§ Work instructions:
Copy out the listing that follows, exact in every word, and skip the images.

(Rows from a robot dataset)

▼▼▼

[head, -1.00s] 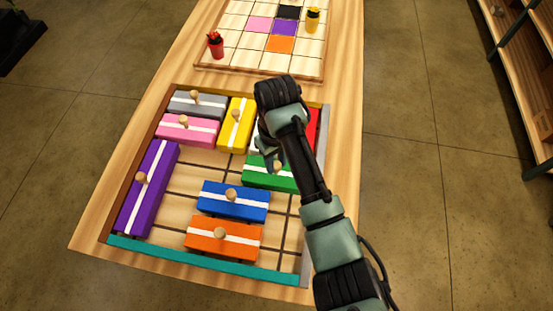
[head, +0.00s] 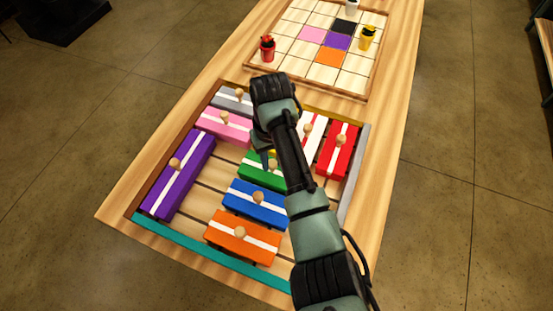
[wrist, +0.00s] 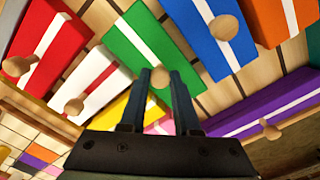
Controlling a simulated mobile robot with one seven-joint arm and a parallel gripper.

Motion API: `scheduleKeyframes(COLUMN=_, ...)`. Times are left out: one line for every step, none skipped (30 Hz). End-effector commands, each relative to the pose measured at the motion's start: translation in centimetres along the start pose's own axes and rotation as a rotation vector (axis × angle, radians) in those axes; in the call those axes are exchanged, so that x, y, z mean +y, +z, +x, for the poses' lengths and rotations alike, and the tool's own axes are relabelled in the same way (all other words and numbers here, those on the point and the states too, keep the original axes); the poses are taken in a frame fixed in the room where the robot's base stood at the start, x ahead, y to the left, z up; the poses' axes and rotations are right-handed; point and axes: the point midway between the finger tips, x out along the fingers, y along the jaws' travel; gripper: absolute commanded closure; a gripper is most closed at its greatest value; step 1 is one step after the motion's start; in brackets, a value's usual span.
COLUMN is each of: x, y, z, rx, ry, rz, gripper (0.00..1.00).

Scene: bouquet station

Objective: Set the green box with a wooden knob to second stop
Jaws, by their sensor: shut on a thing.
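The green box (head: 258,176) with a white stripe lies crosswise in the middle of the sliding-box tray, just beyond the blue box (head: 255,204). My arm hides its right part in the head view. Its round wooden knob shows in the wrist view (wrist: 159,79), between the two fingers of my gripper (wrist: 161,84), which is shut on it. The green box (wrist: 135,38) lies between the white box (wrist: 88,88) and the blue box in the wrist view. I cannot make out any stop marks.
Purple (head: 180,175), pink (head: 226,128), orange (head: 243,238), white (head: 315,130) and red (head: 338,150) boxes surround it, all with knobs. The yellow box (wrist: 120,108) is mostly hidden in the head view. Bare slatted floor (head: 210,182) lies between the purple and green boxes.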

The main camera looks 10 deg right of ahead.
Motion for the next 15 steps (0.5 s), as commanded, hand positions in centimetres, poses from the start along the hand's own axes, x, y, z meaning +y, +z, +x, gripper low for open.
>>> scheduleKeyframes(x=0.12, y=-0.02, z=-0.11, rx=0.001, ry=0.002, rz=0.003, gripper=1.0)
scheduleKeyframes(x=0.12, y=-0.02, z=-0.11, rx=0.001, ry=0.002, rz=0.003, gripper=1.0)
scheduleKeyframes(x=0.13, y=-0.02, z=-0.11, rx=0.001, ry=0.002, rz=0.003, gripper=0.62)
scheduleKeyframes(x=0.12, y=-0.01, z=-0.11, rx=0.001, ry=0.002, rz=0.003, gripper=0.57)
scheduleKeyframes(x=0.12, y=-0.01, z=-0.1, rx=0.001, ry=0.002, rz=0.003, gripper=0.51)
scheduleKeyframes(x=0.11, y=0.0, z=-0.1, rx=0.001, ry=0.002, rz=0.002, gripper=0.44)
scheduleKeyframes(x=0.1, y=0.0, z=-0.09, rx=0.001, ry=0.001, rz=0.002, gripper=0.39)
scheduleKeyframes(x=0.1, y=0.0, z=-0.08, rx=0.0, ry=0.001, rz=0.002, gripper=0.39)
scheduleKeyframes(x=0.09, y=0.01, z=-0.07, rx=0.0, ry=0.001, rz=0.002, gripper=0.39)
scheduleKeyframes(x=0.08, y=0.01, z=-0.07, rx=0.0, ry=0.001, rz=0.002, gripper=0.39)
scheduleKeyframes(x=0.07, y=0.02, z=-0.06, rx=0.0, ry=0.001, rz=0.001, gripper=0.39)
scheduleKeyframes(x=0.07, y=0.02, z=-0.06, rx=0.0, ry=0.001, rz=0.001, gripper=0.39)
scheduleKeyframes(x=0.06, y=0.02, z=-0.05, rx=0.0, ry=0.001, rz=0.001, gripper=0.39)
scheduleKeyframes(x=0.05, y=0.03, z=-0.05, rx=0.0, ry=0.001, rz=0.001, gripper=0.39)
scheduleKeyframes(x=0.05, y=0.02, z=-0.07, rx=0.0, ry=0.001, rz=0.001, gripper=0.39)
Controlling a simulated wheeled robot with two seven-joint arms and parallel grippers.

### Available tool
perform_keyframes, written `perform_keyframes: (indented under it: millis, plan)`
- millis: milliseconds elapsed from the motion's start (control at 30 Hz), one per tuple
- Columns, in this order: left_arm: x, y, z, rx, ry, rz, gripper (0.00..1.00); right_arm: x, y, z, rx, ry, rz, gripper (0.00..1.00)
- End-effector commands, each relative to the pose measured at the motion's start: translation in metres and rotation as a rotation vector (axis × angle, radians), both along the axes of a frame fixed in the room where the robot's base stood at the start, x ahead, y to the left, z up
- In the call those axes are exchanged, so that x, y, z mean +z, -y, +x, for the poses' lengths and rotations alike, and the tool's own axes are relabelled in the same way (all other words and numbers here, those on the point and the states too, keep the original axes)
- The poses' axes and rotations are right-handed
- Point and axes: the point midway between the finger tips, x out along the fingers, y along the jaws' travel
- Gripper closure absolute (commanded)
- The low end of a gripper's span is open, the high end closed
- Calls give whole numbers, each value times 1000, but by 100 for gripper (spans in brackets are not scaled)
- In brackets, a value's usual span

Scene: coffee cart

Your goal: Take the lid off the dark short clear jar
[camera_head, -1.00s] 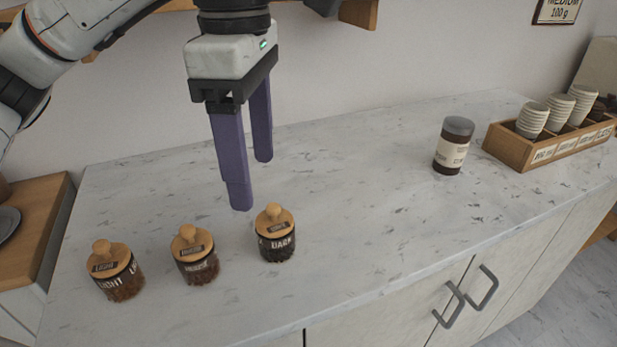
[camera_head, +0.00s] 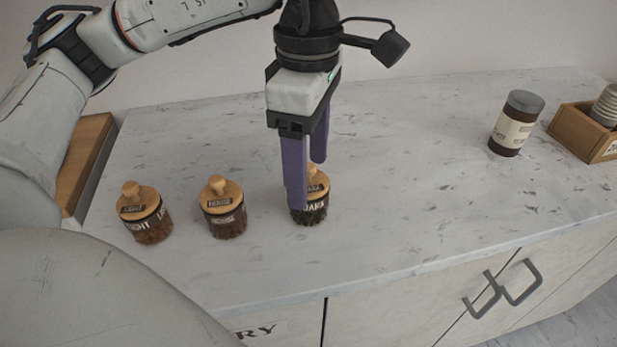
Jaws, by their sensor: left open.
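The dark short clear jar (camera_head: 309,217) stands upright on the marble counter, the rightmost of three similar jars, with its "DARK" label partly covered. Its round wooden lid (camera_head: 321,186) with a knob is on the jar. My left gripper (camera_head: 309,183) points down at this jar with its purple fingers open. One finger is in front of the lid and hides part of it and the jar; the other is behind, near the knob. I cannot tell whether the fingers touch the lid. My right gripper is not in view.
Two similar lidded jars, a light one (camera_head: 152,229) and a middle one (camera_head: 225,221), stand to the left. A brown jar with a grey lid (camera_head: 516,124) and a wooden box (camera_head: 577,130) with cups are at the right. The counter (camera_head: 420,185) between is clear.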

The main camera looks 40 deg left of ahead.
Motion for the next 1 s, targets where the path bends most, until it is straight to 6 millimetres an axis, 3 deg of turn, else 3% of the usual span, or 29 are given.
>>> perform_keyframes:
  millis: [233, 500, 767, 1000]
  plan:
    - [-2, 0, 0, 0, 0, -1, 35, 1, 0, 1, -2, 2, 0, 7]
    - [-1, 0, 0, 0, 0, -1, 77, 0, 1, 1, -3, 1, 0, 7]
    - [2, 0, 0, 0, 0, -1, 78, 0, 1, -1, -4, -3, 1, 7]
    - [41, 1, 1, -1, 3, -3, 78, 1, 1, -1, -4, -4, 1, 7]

▲▲▲

§ The completed task:
[head, -1.00s] 
[head, +0.00s] 
[wrist, +0.00s] 
Controlling a simulated mobile robot with one seven-joint arm and a parallel gripper.

Motion API: `scheduleKeyframes(COLUMN=_, ...)`. Times are left out: one line for every step, none skipped (30 Hz). End-effector commands, each relative to the pose measured at the motion's start: translation in centimetres along the start pose's own axes and rotation as a rotation vector (axis × angle, radians) in those axes; in the call those axes are exchanged, so that x, y, z mean +y, +z, +x, for the poses' lengths and rotations alike, and the tool's own axes are relabelled in the same way (all other words and numbers here, those on the point and the states too, keep the original axes); the poses are taken in a frame fixed in the room where the robot's base stood at the start, x ahead, y to the left, z up; the poses' axes and rotations are right-handed; point and axes: the point midway between the finger tips, x out along the fingers, y along the jaws' travel; gripper: absolute commanded closure; a gripper is most closed at its greatest value; step 1 is one step after the motion's start; in brackets, a value's usual span.
COLUMN is each of: x, y, z, rx, ry, rz, gripper (0.00..1.00).

Scene: bouquet station

Objective: Set the green box with a wooden knob to second stop
Jaws, by their sensor: shut on a thing.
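The green box (head: 258,176) with a white stripe lies crosswise in the middle of the sliding-box tray, just beyond the blue box (head: 255,204). My arm hides its right part in the head view. Its round wooden knob shows in the wrist view (wrist: 159,79), between the two fingers of my gripper (wrist: 161,84), which is shut on it. The green box (wrist: 135,38) lies between the white box (wrist: 88,88) and the blue box in the wrist view. I cannot make out any stop marks.
Purple (head: 180,175), pink (head: 226,128), orange (head: 243,238), white (head: 315,130) and red (head: 338,150) boxes surround it, all with knobs. The yellow box (wrist: 120,108) is mostly hidden in the head view. Bare slatted floor (head: 210,182) lies between the purple and green boxes.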

The main camera looks 10 deg right of ahead.
Motion for the next 15 steps (0.5 s), as commanded, hand positions in centimetres, poses from the start along the hand's own axes, x, y, z meaning +y, +z, +x, gripper low for open.
>>> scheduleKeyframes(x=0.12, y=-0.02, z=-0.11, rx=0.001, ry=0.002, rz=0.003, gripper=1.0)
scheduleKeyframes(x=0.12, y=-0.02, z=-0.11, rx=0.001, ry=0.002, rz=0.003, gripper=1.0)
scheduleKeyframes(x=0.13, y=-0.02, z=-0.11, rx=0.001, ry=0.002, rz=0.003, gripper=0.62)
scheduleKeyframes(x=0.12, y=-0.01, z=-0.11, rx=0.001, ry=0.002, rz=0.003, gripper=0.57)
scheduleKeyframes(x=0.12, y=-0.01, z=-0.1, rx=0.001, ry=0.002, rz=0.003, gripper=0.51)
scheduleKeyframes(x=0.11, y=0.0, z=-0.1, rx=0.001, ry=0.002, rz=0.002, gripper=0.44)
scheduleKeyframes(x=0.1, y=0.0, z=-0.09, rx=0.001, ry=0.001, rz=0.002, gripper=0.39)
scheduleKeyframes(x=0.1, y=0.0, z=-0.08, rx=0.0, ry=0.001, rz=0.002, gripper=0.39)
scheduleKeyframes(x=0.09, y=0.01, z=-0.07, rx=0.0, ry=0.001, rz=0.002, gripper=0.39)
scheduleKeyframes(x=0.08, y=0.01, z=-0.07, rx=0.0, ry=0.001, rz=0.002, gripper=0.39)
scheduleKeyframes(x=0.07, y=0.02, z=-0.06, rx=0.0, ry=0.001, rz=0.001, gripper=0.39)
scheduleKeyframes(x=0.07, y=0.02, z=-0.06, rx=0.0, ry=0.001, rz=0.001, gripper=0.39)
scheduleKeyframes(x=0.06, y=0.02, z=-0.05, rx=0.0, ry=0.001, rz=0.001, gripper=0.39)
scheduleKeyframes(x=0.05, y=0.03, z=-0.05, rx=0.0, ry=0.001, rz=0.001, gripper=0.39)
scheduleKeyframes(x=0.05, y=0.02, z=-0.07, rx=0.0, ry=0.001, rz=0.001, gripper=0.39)
Controlling a simulated wheeled robot with two seven-joint arms and parallel grippers.

### Available tool
perform_keyframes, written `perform_keyframes: (indented under it: millis, plan)`
- millis: milliseconds elapsed from the motion's start (control at 30 Hz), one per tuple
- Columns, in this order: left_arm: x, y, z, rx, ry, rz, gripper (0.00..1.00); right_arm: x, y, z, rx, ry, rz, gripper (0.00..1.00)
- End-effector commands, each relative to the pose measured at the motion's start: translation in metres and rotation as a rotation vector (axis × angle, radians), both along the axes of a frame fixed in the room where the robot's base stood at the start, x ahead, y to the left, z up
- In the call those axes are exchanged, so that x, y, z mean +z, -y, +x, for the poses' lengths and rotations alike, and the tool's own axes are relabelled in the same way (all other words and numbers here, those on the point and the states too, keep the original axes)
- The poses' axes and rotations are right-handed
- Point and axes: the point midway between the finger tips, x out along the fingers, y along the jaws' travel
- Gripper closure absolute (commanded)
- The low end of a gripper's span is open, the high end closed
- Calls give whole numbers, each value times 1000, but by 100 for gripper (spans in brackets are not scaled)
- In brackets, a value's usual span

Scene: coffee cart

Your goal: Take the lid off the dark short clear jar
[camera_head, -1.00s] 
[camera_head, +0.00s] 
Jaws, by their sensor: left open.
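The dark short clear jar (camera_head: 309,217) stands upright on the marble counter, the rightmost of three similar jars, with its "DARK" label partly covered. Its round wooden lid (camera_head: 321,186) with a knob is on the jar. My left gripper (camera_head: 309,183) points down at this jar with its purple fingers open. One finger is in front of the lid and hides part of it and the jar; the other is behind, near the knob. I cannot tell whether the fingers touch the lid. My right gripper is not in view.
Two similar lidded jars, a light one (camera_head: 152,229) and a middle one (camera_head: 225,221), stand to the left. A brown jar with a grey lid (camera_head: 516,124) and a wooden box (camera_head: 577,130) with cups are at the right. The counter (camera_head: 420,185) between is clear.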

The main camera looks 40 deg left of ahead.
Motion for the next 1 s, targets where the path bends most, until it is straight to 6 millimetres an axis, 3 deg of turn, else 3% of the usual span, or 29 are given.
>>> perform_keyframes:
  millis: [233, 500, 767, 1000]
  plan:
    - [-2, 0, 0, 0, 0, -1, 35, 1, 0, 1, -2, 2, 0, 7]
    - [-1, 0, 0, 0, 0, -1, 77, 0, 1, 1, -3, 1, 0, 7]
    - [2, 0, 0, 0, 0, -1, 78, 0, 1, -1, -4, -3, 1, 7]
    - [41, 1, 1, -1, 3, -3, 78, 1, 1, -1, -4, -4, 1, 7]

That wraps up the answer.